======== DATA LINES ========
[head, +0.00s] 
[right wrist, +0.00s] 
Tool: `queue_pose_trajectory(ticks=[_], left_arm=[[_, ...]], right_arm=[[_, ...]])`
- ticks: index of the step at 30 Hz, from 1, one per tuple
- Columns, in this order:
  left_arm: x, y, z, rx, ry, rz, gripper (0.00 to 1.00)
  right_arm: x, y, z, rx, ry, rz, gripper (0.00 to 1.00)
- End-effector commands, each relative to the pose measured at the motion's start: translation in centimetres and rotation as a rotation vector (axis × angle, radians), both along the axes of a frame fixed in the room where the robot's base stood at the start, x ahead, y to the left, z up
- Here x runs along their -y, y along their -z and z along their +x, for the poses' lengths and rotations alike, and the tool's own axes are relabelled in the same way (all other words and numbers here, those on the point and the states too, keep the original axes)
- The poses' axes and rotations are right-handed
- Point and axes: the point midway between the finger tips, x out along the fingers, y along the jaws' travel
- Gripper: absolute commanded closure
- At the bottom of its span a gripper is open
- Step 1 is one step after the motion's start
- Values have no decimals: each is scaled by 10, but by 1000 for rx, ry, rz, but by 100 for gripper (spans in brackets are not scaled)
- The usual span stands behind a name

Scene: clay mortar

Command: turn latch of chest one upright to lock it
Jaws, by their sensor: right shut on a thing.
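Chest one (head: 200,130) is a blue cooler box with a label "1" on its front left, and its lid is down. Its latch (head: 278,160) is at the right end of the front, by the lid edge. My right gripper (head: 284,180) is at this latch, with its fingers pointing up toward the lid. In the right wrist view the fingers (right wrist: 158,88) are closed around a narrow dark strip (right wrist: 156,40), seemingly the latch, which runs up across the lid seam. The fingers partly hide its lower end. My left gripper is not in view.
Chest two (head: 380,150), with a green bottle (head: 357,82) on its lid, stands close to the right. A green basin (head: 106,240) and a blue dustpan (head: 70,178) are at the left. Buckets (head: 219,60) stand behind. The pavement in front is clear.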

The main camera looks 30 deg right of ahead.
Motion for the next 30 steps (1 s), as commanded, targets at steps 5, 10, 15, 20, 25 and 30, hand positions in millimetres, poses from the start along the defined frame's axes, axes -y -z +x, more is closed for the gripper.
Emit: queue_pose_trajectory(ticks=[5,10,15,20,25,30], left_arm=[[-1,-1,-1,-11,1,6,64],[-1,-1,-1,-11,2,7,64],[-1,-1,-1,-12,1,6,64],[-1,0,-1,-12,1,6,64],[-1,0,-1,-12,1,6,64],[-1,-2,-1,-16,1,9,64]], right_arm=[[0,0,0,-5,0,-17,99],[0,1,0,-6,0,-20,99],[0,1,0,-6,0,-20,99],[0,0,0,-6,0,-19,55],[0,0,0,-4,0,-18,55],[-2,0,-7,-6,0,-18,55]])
========
YOUR TASK:
Using the data above, extract exactly the lines from the one that holds "- The usual span stands behind a name" to the one that holds "Command: turn latch", both ends included, and no others.

ANSWER IN FULL:
- The usual span stands behind a name

Scene: clay mortar

Command: turn latch of chest one upright to lock it

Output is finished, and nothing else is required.